At the same time, the currently available public information remains highly uncertain. Whether it’s specifics on operational scale, troop movement details, or the decision-making chain's internal conflicts, there is a lack of open, reliable data support, and such content is explicitly prohibited from speculation according to briefings. For investors and observers, a more rational approach would be to focus on verifiable public indicators—such as shipping data, inventory and price spreads, official policy statements, and sanction documents—rather than getting swept along by scattered rumors and emotional interpretations.

From a medium to long-term perspective, even if this round of crisis ultimately remains at the level of high-pressure deterrence and limited friction, the geopolitical elevation of "risk premiums" in energy and global capital systems is likely challenging to reverse. This structural elevation means that businesses and countries will need to bear higher costs for energy security and financial channels, while also creating new real soil for the adoption of cryptocurrency and cross-border payment infrastructures: when the vulnerability of a single channel becomes a collective awareness, diverse channels and technical replacements will naturally attract more resources and policy space.

For investment and risk control, in an era of high geopolitical volatility, the risks of betting on a single asset or narrative will be significantly amplified.

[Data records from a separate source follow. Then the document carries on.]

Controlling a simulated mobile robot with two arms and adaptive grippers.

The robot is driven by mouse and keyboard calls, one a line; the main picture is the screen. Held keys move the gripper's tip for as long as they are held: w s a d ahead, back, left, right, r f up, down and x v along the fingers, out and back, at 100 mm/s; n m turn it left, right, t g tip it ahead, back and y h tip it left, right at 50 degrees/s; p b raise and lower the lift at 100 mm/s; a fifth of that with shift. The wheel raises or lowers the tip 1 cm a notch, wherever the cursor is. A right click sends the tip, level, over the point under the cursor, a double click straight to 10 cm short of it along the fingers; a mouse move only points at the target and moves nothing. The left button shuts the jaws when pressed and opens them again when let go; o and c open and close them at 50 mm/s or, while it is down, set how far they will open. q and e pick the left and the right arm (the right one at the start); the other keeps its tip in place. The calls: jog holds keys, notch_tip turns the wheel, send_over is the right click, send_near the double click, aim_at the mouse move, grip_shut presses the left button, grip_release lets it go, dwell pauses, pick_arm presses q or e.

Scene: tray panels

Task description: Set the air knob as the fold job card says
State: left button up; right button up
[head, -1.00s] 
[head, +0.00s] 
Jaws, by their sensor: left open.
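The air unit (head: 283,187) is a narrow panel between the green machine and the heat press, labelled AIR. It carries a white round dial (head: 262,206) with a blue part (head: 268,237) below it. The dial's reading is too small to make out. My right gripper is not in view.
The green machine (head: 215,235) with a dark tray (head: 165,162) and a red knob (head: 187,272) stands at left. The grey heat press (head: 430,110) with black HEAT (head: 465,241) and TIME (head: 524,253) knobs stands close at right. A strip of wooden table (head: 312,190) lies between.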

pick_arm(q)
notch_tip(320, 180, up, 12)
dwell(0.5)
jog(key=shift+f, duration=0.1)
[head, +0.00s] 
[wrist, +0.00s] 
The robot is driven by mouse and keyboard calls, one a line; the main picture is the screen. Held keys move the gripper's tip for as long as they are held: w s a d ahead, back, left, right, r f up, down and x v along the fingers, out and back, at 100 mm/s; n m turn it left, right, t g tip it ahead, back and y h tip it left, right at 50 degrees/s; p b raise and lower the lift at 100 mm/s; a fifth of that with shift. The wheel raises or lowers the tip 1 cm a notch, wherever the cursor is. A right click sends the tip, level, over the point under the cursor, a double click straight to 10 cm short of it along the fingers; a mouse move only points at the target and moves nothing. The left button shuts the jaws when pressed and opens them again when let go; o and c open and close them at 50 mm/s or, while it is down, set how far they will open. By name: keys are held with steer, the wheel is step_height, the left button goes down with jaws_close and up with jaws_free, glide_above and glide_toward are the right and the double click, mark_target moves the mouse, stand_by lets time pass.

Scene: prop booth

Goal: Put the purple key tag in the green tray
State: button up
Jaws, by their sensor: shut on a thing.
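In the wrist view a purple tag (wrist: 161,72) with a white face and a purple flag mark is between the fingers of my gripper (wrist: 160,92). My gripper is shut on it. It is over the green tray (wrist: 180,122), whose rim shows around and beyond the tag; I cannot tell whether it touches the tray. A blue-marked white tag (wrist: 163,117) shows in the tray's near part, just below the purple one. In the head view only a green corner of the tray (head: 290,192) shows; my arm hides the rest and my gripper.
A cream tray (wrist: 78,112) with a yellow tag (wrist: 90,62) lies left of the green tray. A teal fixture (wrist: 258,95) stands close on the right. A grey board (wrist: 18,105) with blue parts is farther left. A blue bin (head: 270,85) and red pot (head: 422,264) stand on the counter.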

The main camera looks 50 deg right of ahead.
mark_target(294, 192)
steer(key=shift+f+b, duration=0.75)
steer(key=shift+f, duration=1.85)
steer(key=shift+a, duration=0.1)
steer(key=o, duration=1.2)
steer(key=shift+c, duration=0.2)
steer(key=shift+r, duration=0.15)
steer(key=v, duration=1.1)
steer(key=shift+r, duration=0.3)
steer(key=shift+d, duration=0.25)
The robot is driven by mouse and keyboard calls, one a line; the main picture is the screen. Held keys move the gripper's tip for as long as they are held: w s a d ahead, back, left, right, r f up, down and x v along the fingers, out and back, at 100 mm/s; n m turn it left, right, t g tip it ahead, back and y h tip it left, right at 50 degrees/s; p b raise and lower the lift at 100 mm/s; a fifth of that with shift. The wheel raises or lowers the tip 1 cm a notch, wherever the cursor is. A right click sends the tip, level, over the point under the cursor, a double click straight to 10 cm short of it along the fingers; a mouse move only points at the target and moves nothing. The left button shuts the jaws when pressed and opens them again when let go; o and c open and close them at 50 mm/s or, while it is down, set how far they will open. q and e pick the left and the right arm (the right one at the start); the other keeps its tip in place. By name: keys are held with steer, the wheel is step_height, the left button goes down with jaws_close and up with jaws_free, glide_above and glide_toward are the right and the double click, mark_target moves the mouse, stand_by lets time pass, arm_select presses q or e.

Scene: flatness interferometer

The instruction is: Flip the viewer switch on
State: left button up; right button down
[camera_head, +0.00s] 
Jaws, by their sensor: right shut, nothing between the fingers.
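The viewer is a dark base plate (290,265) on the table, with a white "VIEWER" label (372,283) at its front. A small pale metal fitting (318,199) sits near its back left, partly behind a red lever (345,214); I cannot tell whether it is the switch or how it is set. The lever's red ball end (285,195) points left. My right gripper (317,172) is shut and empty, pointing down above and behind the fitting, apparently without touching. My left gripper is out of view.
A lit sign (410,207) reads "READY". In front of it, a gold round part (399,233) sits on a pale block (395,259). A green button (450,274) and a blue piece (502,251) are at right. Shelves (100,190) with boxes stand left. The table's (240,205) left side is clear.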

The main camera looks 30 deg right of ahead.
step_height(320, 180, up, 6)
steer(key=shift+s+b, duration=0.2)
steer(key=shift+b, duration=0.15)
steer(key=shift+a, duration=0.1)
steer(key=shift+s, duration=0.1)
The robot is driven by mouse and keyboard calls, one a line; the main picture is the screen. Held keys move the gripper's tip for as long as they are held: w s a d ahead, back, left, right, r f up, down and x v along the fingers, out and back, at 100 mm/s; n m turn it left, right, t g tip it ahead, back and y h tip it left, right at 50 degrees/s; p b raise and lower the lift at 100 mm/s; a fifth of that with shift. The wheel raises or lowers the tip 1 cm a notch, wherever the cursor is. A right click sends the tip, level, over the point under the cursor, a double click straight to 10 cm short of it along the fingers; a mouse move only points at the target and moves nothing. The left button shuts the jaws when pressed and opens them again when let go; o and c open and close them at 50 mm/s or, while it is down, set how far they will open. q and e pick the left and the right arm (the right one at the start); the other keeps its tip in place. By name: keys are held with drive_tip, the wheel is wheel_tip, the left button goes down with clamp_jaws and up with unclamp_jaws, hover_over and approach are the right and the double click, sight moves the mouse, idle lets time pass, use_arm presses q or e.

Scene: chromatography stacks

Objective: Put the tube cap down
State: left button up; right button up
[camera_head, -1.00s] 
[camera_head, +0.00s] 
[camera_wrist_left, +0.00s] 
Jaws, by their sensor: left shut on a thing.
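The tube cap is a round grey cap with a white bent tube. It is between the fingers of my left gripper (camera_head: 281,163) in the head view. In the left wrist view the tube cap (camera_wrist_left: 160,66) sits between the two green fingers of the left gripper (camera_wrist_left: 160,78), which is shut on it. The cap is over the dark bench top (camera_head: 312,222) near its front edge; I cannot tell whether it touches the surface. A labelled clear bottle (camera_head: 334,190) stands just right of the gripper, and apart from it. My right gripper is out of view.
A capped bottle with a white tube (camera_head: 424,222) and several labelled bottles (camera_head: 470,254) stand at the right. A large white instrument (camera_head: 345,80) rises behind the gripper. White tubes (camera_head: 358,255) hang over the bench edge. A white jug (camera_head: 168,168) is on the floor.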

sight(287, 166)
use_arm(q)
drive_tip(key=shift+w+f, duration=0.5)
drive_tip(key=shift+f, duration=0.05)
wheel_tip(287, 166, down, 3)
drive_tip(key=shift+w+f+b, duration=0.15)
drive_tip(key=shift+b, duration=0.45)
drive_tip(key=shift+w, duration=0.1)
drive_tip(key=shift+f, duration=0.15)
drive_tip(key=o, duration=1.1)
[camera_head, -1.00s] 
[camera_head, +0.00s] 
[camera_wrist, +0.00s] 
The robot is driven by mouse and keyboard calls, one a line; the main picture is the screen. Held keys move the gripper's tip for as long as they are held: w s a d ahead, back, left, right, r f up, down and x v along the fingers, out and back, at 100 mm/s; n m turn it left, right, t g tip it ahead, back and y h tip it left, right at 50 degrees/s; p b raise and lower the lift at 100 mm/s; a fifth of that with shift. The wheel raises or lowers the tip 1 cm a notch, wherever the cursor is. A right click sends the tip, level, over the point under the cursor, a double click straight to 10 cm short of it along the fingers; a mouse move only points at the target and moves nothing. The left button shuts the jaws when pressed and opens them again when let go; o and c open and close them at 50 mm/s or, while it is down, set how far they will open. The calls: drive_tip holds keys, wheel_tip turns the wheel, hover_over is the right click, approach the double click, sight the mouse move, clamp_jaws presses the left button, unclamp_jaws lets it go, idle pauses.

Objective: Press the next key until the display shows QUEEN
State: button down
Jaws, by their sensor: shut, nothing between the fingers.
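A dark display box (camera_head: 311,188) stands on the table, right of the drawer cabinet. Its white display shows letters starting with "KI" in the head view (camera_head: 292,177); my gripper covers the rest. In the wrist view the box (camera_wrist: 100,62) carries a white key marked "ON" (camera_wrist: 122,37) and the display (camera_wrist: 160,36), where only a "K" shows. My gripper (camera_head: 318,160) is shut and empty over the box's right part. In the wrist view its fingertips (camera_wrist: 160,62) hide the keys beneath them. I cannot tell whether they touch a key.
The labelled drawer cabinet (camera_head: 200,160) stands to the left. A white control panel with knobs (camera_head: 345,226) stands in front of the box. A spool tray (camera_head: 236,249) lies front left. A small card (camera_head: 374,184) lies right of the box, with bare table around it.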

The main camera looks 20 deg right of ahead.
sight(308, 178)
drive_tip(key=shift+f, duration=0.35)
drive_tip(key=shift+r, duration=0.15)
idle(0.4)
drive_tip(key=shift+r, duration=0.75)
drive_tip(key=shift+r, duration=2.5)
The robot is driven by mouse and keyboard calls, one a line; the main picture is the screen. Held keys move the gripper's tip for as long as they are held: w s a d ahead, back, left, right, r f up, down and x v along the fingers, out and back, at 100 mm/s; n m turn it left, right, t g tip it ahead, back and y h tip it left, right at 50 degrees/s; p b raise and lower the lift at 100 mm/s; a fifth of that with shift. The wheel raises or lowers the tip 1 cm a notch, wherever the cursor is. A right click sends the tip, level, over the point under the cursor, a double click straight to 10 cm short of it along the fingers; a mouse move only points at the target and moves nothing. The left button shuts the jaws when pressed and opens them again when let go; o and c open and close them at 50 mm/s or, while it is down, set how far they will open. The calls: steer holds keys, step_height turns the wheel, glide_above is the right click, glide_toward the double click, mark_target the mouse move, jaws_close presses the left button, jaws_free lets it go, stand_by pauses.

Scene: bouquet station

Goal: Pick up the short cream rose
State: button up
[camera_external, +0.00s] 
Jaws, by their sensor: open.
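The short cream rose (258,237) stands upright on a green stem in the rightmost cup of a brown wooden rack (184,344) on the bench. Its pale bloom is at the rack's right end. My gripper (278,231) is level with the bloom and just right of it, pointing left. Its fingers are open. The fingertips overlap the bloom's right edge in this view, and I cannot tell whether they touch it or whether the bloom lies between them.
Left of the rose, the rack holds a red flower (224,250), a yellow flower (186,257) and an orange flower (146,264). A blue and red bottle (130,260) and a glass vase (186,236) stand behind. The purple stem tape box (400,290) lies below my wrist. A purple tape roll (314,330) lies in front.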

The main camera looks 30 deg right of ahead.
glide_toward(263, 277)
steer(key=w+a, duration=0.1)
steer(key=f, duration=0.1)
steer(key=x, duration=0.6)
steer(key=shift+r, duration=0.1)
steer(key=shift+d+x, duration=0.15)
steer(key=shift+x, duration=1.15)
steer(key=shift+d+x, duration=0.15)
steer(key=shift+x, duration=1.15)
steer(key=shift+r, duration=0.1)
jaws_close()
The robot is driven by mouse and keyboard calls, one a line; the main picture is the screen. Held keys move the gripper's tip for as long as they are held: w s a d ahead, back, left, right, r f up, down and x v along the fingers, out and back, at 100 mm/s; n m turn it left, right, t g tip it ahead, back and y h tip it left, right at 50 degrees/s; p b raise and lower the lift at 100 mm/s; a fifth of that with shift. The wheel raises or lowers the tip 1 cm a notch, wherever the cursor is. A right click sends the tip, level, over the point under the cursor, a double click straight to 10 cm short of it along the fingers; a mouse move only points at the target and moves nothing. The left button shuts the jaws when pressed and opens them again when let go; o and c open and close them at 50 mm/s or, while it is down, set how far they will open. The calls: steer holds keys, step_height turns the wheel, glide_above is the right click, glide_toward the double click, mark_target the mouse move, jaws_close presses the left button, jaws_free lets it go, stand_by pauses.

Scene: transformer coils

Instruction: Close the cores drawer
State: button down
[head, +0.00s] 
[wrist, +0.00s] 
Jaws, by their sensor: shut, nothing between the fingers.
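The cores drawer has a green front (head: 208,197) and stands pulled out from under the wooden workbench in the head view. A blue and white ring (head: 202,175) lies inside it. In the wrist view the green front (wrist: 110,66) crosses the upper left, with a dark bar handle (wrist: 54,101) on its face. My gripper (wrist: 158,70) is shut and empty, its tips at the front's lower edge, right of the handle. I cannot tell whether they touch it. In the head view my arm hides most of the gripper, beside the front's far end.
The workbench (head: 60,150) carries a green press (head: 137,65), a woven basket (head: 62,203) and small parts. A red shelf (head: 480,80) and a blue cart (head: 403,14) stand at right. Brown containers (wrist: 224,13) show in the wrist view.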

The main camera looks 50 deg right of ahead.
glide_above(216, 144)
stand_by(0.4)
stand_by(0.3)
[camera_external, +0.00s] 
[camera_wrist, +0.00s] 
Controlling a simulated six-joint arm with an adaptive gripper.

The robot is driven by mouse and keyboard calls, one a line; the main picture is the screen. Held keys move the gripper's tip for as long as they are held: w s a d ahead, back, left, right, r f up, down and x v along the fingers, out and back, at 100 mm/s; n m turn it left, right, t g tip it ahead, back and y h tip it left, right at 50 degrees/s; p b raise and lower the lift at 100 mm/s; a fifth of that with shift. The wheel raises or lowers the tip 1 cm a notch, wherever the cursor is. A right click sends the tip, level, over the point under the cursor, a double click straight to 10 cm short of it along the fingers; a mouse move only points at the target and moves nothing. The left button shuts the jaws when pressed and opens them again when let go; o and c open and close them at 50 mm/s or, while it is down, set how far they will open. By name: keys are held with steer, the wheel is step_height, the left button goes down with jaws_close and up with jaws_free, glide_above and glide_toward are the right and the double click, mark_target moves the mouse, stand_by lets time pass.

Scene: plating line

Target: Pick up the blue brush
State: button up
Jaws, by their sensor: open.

A healthier diversified portfolio may require simultaneous attention to energy assets, payment infrastructure-related targets, and digital assets, through the diversification of asset categories and narratives to hedge against extreme event tail risks. Under clouds of war, what truly needs to be redesigned is not just military plans and diplomatic rhetoric, but also the resilience of every investment portfolio in the face of an uncertain world.